Tate's case stirred debate about children's rights
A judge in Fort Lauderdale on Monday ordered that Lionel Tate, who is nearly 17, be released immediately.
This follows an appeal court ruling that Tate's rights were violated at his original trial where he was convicted as an adult of first-degree murder.
His case provoked debate in the US about how children should be tried.
Six-year-old Tiffany Eunick died during a visit to Tate's home in Pembroke Park in July, 1999.
She suffered a fractured skull, crushed internal organs, and numerous other injuries - equivalent doctors said at the time to a fall from a three-storey building.
Tate's lawyers argued that her death was accidental and happened as the boy imitated moves he had seen in televised professional wresting.

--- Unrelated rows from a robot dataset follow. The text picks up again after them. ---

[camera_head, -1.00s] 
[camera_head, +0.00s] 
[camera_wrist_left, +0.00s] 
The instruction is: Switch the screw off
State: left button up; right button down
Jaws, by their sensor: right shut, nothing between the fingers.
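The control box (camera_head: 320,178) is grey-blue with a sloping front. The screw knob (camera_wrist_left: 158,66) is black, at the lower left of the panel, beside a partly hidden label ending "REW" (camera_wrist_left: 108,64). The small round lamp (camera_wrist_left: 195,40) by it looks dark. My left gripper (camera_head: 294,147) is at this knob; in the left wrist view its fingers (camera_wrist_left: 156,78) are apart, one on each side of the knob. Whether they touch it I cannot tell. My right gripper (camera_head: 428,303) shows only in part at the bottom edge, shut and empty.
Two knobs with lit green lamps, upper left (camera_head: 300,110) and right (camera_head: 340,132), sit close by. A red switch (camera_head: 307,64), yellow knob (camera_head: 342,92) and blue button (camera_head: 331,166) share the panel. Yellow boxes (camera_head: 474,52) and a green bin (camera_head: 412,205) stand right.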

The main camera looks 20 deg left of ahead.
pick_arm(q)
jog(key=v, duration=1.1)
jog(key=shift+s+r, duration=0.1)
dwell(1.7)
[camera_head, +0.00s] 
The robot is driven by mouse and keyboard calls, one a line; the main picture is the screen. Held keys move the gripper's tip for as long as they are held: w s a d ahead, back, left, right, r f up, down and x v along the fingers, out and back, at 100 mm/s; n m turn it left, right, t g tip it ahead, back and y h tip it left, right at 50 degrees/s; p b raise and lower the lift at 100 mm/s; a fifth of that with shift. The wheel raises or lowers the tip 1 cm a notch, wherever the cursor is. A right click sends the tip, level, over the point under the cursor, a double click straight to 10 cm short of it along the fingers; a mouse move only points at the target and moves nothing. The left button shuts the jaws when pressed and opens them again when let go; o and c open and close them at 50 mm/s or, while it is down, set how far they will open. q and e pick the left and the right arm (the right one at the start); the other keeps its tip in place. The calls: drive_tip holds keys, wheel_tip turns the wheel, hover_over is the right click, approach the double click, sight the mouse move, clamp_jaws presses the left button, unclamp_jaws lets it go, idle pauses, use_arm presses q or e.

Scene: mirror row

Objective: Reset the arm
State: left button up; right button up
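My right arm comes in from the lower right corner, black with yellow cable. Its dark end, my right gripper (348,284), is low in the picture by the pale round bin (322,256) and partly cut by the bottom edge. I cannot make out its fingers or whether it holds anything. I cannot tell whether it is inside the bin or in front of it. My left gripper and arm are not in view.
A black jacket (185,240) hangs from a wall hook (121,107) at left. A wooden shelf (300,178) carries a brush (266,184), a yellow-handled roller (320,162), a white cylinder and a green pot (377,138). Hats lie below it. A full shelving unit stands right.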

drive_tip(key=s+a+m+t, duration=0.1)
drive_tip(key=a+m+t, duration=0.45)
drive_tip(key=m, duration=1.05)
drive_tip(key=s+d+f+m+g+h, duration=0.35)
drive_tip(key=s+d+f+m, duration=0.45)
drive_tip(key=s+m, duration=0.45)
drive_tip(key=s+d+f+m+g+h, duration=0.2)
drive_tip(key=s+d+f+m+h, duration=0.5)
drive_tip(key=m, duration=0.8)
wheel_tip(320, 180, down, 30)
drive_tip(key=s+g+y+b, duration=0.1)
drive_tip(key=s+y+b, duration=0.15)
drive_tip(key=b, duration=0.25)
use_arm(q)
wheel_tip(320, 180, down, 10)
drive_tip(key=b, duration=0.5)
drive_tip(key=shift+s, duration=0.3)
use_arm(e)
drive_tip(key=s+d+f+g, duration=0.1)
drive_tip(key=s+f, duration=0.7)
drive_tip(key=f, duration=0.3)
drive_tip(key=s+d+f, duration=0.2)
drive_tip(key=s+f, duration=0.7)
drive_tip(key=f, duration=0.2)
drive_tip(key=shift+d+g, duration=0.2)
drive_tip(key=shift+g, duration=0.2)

He weighed three times as much as the girl.
The case provoked national debate about the law in Florida which states that a child may be tried as an adult if the crime is punishable by death or life imprisonment.
Supporters in the US and internationally campaigned for his release.
Amnesty International said his case violated international agreements on the treatment of minors convicted of adult crimes.
Tate was 14 when he was sentenced with the judge calling his crime "cold, callous and indescribably cruel".
But last month an appeal court threw out his conviction because his mental competency was not evaluated before the trial.
He has since struck a plea bargain which means that he will serve no more time in jail.
He will serve one year of house arrest and 10 years' probation.